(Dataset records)
(begin)

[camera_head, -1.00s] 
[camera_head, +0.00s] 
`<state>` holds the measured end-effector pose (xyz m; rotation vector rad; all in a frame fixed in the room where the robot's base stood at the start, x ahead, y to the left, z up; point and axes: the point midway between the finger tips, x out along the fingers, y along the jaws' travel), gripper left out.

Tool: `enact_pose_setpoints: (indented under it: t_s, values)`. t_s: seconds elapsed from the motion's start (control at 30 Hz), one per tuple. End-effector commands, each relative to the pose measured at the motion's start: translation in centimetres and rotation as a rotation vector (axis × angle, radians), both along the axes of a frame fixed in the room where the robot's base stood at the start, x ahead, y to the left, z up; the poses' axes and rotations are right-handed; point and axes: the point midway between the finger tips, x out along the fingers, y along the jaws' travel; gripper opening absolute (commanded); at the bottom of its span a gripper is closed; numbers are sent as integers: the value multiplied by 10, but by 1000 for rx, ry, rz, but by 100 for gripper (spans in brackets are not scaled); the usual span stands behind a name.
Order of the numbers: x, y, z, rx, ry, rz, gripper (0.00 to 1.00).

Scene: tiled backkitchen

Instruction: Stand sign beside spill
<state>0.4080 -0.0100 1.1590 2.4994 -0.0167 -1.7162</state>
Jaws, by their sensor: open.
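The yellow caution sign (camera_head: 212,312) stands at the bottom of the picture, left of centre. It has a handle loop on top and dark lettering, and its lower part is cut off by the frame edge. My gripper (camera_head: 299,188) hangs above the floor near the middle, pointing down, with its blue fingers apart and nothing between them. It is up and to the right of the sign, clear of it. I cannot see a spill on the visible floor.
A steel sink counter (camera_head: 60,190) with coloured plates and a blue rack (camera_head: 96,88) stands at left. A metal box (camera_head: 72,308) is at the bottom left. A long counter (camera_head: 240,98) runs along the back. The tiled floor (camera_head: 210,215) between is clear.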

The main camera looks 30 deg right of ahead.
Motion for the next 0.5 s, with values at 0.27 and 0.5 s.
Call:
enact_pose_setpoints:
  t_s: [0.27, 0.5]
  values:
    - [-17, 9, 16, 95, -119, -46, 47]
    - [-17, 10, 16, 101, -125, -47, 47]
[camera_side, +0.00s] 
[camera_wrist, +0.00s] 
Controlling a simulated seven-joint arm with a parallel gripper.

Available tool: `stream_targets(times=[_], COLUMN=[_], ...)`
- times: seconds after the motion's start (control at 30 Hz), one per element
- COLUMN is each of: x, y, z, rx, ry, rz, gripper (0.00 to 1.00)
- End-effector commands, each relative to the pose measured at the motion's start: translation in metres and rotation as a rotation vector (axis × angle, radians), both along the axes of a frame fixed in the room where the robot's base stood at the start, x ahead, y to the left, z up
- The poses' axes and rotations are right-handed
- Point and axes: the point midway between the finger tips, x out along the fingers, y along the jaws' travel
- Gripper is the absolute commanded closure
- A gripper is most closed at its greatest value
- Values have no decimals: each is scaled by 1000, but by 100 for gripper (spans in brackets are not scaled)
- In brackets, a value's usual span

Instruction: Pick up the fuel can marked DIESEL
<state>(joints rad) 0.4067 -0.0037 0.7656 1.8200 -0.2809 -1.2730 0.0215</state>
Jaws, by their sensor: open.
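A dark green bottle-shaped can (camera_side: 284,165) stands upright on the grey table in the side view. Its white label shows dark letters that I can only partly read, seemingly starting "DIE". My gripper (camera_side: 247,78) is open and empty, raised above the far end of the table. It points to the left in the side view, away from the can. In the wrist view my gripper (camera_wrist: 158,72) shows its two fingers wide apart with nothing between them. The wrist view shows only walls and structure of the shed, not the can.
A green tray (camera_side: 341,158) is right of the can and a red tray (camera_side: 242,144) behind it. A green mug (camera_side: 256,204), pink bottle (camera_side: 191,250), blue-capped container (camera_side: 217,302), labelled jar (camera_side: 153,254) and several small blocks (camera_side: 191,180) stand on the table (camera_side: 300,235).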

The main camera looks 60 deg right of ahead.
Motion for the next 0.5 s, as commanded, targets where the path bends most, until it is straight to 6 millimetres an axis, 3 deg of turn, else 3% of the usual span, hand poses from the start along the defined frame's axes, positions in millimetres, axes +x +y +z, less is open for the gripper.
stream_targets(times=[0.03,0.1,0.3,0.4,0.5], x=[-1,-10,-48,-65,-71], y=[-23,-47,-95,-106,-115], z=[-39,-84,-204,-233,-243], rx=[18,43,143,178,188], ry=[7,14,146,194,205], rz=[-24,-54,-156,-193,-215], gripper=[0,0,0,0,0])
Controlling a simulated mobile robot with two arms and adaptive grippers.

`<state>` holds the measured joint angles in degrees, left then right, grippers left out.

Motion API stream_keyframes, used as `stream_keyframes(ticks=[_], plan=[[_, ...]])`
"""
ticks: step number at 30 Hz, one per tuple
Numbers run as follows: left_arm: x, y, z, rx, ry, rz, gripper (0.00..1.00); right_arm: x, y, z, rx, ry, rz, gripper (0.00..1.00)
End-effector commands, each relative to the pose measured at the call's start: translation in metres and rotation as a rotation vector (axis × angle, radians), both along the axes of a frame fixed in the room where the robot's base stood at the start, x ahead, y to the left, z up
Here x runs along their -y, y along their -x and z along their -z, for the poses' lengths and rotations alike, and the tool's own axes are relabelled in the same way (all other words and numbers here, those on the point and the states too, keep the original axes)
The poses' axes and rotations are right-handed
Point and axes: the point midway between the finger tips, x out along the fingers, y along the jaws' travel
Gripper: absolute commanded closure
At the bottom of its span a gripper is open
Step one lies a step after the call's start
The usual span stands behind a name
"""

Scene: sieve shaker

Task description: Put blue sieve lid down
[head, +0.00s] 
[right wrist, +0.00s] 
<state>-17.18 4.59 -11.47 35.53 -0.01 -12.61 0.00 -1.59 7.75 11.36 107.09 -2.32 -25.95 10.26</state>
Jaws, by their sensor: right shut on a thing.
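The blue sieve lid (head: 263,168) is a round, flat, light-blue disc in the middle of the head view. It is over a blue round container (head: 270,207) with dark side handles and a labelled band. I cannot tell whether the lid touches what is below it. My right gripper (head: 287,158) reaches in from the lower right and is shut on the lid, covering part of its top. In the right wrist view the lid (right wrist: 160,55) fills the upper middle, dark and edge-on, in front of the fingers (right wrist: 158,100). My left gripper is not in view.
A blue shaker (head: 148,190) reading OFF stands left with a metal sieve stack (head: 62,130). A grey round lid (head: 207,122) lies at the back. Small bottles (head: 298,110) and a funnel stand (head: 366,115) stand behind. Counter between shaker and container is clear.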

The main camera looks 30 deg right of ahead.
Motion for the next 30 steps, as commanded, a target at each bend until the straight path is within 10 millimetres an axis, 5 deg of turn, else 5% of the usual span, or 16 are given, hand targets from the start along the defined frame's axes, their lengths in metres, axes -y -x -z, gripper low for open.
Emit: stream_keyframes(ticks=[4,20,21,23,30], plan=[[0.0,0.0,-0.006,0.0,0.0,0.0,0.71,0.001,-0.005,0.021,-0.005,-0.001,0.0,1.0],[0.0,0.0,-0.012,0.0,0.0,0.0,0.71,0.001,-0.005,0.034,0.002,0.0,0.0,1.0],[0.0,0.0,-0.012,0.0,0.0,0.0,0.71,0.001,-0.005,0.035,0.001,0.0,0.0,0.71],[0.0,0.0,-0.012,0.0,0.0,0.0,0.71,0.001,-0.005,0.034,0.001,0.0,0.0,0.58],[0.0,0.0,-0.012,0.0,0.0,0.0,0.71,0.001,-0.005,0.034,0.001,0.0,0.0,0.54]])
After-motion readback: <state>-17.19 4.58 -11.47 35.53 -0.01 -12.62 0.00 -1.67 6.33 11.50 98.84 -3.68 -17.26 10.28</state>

(end)

DIRECTIONS: Copy out the full material exactly as it appears.

THE RESULT:
[camera_head, -1.00s] 
[camera_head, +0.00s] 
`<state>` holds the measured end-effector pose (xyz m; rotation vector rad; all in a frame fixed in the room where the robot's base stood at the start, x ahead, y to the left, z up; point and axes: the point midway between the finger tips, x out along the fingers, y along the jaws' travel), gripper left out.

Tool: `enact_pose_setpoints: (indented under it: t_s, values)`. t_s: seconds elapsed from the motion's start (control at 30 Hz), one per tuple. End-effector commands, each relative to the pose measured at the motion's start: translation in centimetres and rotation as a rotation vector (axis × angle, radians), both along the axes of a frame fixed in the room where the robot's base stood at the start, x ahead, y to the left, z up; the poses' axes and rotations are right-handed; point and axes: the point midway between the finger tips, x out along the fingers, y along the jaws' travel; gripper opening absolute (commanded); at the bottom of its span a gripper is closed; numbers are sent as integers: the value multiplied by 10, but by 1000 for rx, ry, rz, but by 100 for gripper (spans in brackets are not scaled); the usual span stands behind a name.
Order of the numbers: x, y, z, rx, ry, rz, gripper (0.00 to 1.00).

Scene: tiled backkitchen

Instruction: Stand sign beside spill
<state>0.4080 -0.0100 1.1590 2.4994 -0.0167 -1.7162</state>
Jaws, by their sensor: open.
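The yellow caution sign (camera_head: 212,312) stands at the bottom of the picture, left of centre. It has a handle loop on top and dark lettering, and its lower part is cut off by the frame edge. My gripper (camera_head: 299,188) hangs above the floor near the middle, pointing down, with its blue fingers apart and nothing between them. It is up and to the right of the sign, clear of it. I cannot see a spill on the visible floor.
A steel sink counter (camera_head: 60,190) with coloured plates and a blue rack (camera_head: 96,88) stands at left. A metal box (camera_head: 72,308) is at the bottom left. A long counter (camera_head: 240,98) runs along the back. The tiled floor (camera_head: 210,215) between is clear.

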The main camera looks 30 deg right of ahead.
Motion for the next 0.5 s, with values at 0.27 and 0.5 s.
Call:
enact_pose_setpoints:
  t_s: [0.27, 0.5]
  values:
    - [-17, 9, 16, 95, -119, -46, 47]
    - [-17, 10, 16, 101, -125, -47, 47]
[camera_side, +0.00s] 
[camera_wrist, +0.00s] 
Controlling a simulated seven-joint arm with a parallel gripper.

Available tool: `stream_targets(times=[_], COLUMN=[_], ...)`
- times: seconds after the motion's start (control at 30 Hz), one per element
- COLUMN is each of: x, y, z, rx, ry, rz, gripper (0.00 to 1.00)
- End-effector commands, each relative to the pose measured at the motion's start: translation in metres and rotation as a rotation vector (axis × angle, radians), both along the axes of a frame fixed in the room where the robot's base stood at the start, x ahead, y to the left, z up
- The poses' axes and rotations are right-handed
- Point and axes: the point midway between the finger tips, x out along the fingers, y along the jaws' travel
- Gripper is the absolute commanded closure
- A gripper is most closed at its greatest value
- Values have no decimals: each is scaled by 1000, but by 100 for gripper (spans in brackets are not scaled)
- In brackets, a value's usual span

Instruction: Pick up the fuel can marked DIESEL
<state>(joints rad) 0.4067 -0.0037 0.7656 1.8200 -0.2809 -1.2730 0.0215</state>
Jaws, by their sensor: open.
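A dark green bottle-shaped can (camera_side: 284,165) stands upright on the grey table in the side view. Its white label shows dark letters that I can only partly read, seemingly starting "DIE". My gripper (camera_side: 247,78) is open and empty, raised above the far end of the table. It points to the left in the side view, away from the can. In the wrist view my gripper (camera_wrist: 158,72) shows its two fingers wide apart with nothing between them. The wrist view shows only walls and structure of the shed, not the can.
A green tray (camera_side: 341,158) is right of the can and a red tray (camera_side: 242,144) behind it. A green mug (camera_side: 256,204), pink bottle (camera_side: 191,250), blue-capped container (camera_side: 217,302), labelled jar (camera_side: 153,254) and several small blocks (camera_side: 191,180) stand on the table (camera_side: 300,235).

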The main camera looks 60 deg right of ahead.
Motion for the next 0.5 s, as commanded, targets where the path bends most, until it is straight to 6 millimetres an axis, 3 deg of turn, else 3% of the usual span, hand poses from the start along the defined frame's axes, positions in millimetres, axes +x +y +z, less is open for the gripper.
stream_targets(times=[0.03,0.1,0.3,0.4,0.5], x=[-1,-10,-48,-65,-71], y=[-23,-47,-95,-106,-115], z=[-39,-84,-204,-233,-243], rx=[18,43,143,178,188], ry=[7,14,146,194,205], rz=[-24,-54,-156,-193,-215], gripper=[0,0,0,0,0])
Controlling a simulated mobile robot with two arms and adaptive grippers.

`<state>` holds the measured joint angles in degrees, left then right, grippers left out.

Motion API stream_keyframes, used as `stream_keyframes(ticks=[_], plan=[[_, ...]])`
"""
ticks: step number at 30 Hz, one per tuple
Numbers run as follows: left_arm: x, y, z, rx, ry, rz, gripper (0.00..1.00); right_arm: x, y, z, rx, ry, rz, gripper (0.00..1.00)
End-effector commands, each relative to the pose measured at the call's start: translation in metres and rotation as a rotation vector (axis × angle, radians), both along the axes of a frame fixed in the room where the robot's base stood at the start, x ahead, y to the left, z up
Here x runs along their -y, y along their -x and z along their -z, for the poses' lengths and rotations alike, and the tool's own axes are relabelled in the same way (all other words and numbers here, those on the point and the states too, keep the original axes)
The poses' axes and rotations are right-handed
Point and axes: the point midway between the finger tips, x out along the fingers, y along the jaws' travel
Gripper: absolute commanded closure
At the bottom of its span a gripper is open
Step one lies a step after the call's start
The usual span stands behind a name
"""

Scene: sieve shaker

Task description: Put blue sieve lid down
[head, +0.00s] 
[right wrist, +0.00s] 
<state>-17.18 4.59 -11.47 35.53 -0.01 -12.61 0.00 -1.59 7.75 11.36 107.09 -2.32 -25.95 10.26</state>
Jaws, by their sensor: right shut on a thing.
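The blue sieve lid (head: 263,168) is a round, flat, light-blue disc in the middle of the head view. It is over a blue round container (head: 270,207) with dark side handles and a labelled band. I cannot tell whether the lid touches what is below it. My right gripper (head: 287,158) reaches in from the lower right and is shut on the lid, covering part of its top. In the right wrist view the lid (right wrist: 160,55) fills the upper middle, dark and edge-on, in front of the fingers (right wrist: 158,100). My left gripper is not in view.
A blue shaker (head: 148,190) reading OFF stands left with a metal sieve stack (head: 62,130). A grey round lid (head: 207,122) lies at the back. Small bottles (head: 298,110) and a funnel stand (head: 366,115) stand behind. Counter between shaker and container is clear.

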The main camera looks 30 deg right of ahead.
Motion for the next 30 steps, as commanded, a target at each bend until the straight path is within 10 millimetres an axis, 5 deg of turn, else 5% of the usual span, or 16 are given, hand targets from the start along the defined frame's axes, their lengths in metres, axes -y -x -z, gripper low for open.
Emit: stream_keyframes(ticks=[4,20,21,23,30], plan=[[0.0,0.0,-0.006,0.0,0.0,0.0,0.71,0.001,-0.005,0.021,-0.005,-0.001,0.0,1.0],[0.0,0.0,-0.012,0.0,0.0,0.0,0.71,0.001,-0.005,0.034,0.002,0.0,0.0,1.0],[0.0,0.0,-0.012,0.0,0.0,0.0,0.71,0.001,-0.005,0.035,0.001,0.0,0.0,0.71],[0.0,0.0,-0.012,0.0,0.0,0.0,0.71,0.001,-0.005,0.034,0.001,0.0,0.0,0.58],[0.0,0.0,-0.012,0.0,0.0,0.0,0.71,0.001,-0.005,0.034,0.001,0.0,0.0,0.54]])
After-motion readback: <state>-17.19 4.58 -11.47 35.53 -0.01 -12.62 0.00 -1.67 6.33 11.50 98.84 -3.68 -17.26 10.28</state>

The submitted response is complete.